> _SET EXERCISE_:
Set down each line from the one containing "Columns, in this" to the one containing "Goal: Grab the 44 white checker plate", inclusive, exactly as written and with nothing further.

> _DATASET SECTION_:
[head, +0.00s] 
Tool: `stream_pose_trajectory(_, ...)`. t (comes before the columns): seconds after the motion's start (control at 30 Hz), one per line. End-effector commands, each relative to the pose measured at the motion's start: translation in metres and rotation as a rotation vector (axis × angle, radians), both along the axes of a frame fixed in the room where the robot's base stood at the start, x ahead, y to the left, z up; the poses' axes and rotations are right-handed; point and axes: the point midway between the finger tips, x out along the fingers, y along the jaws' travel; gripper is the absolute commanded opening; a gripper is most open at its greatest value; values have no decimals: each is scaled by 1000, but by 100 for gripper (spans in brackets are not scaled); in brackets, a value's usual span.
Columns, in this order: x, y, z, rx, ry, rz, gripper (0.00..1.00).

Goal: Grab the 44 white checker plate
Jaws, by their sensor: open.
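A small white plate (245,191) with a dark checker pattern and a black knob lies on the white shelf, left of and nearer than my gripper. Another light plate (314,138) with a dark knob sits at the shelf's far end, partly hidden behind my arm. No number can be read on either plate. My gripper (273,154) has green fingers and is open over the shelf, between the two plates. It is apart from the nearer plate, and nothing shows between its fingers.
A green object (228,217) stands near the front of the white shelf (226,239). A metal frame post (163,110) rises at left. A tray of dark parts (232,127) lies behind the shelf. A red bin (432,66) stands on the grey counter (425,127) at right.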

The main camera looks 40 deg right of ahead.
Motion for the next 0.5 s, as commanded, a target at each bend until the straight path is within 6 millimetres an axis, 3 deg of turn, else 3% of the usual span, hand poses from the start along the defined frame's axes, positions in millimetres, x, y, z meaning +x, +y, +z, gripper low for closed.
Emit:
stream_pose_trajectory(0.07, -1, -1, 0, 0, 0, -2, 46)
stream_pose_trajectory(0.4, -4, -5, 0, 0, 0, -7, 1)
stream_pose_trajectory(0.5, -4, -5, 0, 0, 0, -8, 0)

> _ANSWER FOR THIS EXERCISE_:
Columns, in this order: x, y, z, rx, ry, rz, gripper (0.00..1.00).

Goal: Grab the 44 white checker plate

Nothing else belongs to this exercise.